One spring morning, me and my son Dalton were out checking pastures. We went by my neighbor’s and I saw his wife out with their stock trailer gate open. I told Dalton they must have some cows they can’t catch and they will probably be calling us soon.
We went and checked another pasture and, sure enough, he did call me.
He asked, “Bo, do you have your dogs with you?” I told him, “No, but I have my son.”
He said he had one old brahma cow he couldn’t get to come out of the brush.
Dalton and I went over to look. We went through a pasture so rough and thick you couldn’t throw a hatchet through it. There were old railroad fences, bodark trees, black jacks and horse flies as big as your thumb. There was a creek running right through the middle of it.
We got back to the west side of the pasture and got a glimpse of her from about 50 yards away … then she was gone.
We came back out and met up with Jim and told him we would have to come back.
A couple of weeks later he calls and says, “I need you to come help me Sunday morning. I know you go to church but I will pick you up at daylight and have you back in time to go to church.” He told me he called some of our friends, Gerald and Bill, and asked them to bring their dogs.
We all got there and greeted each other, then rode for an hour to an hour and a half with the dogs tracking and trailing. We came to the creek right at the opening and I saw her tracks. The tracks were so fresh they still had bubble in them. I told the others she was close.
Sure enough, we went to the left and found her lying down, hiding like a deer. She jumped and ran with dogs hanging on her until she got back to the county road in a bodark thicket.
Gerald went in with the dogs and back and forth they went. They would bay her a while and she would run a while. Finally she popped out behind me. I was waiting for her to do that. When I turned to run toward her I saw that Jim was heading towards her with his loop up. I headed for him and he saw me coming, so he pulled up and let me rope her.
Bill rode in and heeled her and Gerald and I got off and tied her feet. While I was standing there with the dogs barking and all the punchers telling different stories about the race, time and sound stopped.

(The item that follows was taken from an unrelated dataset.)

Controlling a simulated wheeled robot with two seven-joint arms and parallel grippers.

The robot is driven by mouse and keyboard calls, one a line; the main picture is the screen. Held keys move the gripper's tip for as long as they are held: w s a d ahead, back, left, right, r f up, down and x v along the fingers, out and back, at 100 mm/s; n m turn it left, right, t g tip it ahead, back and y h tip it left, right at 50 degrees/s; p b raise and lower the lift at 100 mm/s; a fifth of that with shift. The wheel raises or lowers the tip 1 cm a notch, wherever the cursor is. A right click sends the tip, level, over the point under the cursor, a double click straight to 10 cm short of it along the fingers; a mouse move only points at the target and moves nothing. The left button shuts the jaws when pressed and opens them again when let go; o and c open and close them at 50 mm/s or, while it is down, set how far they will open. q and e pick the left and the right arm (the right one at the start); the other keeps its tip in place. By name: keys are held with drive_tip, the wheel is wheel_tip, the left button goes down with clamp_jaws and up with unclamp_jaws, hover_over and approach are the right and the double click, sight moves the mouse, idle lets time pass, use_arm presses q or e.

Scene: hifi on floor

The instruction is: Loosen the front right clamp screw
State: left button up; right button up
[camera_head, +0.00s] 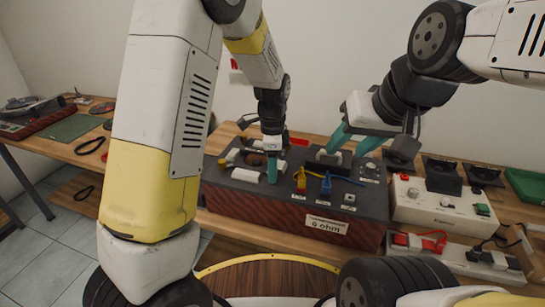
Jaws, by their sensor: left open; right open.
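A dark grey box with dark red sides and a "6 ohm" label (326,225) stands on the wooden bench. At the left of its top are pale cylinders and fittings, including a front one (245,175). I cannot tell for certain which part is the front right clamp screw. My left gripper (272,171) is open and points down over the box top, beside these fittings; one teal finger shows clearly and it hides what is behind it. My right gripper (352,142) is open, teal fingers spread, above the box's back right part, near a pale fitting (328,157).
A white control unit (438,207) and black stands (442,174) are to the right. My left arm blocks much of the view.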

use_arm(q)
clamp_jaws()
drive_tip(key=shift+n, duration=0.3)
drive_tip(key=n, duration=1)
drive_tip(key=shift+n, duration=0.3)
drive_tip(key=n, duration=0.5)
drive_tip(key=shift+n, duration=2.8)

All the sound and time came back. I heard the dogs barking and the punchers talking and I realized that I was the same as the cow. I, like the cow, thought I was in a good place. I didn’t realize God was only trying to save me from myself, just like we were trying to save this cow.
My best friend, Curt Krigbaum, wrote a song titled “Day of Redemption” about it. We all think we know where we want to be and think that where we are is where we should be, but it takes God’s voice to tell us where He wants us to be. Always listen to that still, small voice.